The First Harvest at Davis Bend
In 1864, along a bend of the Mississippi River, formerly enslaved men and women walked rows of cotton and corn they had planted with their own hands — on land that had once belonged to Jefferson Davis himself. The Union Army had established Davis Bend as a freedmen's colony, and for the first time in their lives, these families were farming not for a master but for themselves.
Benjamin Montgomery, once enslaved on that very plantation, helped lead the community. By harvest time, they had brought in a remarkably profitable crop. The reproach of slavery — the auction block, the branding iron, the decades of being told they were less than human — was being rolled away from them.
But something else shifted in that season. The emergency rations from Union supply lines grew scarce. The daily provision that had sustained them through the upheaval of war gave way to something different: the fruit of their own cultivated ground. Both were gifts from the Almighty, but they looked and tasted entirely different.

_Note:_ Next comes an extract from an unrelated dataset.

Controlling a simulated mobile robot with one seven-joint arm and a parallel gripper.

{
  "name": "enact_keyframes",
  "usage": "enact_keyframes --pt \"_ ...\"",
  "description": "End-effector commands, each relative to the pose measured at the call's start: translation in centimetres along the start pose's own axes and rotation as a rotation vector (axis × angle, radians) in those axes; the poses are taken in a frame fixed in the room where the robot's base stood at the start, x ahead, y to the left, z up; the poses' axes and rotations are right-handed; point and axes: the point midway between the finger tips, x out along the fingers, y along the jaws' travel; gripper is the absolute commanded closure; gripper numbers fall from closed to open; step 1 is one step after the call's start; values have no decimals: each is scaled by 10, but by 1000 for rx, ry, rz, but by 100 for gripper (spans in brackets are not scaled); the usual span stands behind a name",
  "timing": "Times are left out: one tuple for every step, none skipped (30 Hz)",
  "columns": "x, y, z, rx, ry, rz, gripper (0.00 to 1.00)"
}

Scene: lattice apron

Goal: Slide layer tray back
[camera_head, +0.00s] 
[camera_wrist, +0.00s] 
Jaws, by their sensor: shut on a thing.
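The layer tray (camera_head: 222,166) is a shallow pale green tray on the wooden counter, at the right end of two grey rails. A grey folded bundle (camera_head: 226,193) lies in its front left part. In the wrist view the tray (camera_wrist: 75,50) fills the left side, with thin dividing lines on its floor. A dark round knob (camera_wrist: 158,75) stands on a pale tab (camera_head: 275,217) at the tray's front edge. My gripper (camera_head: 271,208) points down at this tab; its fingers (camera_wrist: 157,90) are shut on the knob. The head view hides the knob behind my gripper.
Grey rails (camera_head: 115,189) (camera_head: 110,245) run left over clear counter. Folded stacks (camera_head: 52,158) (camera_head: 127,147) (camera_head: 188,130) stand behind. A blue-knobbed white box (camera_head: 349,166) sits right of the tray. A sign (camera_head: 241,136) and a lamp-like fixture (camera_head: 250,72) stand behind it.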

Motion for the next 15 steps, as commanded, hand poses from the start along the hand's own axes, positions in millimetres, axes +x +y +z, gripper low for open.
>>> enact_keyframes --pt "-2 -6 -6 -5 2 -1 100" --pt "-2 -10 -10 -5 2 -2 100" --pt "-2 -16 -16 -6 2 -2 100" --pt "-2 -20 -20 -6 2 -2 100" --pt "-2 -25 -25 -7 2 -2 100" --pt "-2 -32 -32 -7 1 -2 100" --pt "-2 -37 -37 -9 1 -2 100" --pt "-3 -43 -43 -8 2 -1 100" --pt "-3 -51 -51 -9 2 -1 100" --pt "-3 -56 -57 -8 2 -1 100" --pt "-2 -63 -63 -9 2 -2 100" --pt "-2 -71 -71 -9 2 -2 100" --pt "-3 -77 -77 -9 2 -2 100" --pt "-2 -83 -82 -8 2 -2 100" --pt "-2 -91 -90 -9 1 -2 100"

This is the story of Gilgal. For forty years, God had fed Israel with manna — faithful, miraculous, daily. But when they finally ate the produce of Canaan, the manna stopped. God was not withdrawing His care. He was graduating His people into a new season of provision. The same hand that had rained bread from heaven now blessed the work of their hands in promised soil.
When God rolls away your reproach and brings you into new territory, do not be alarmed if yesterday's provision ceases. It means the harvest has begun.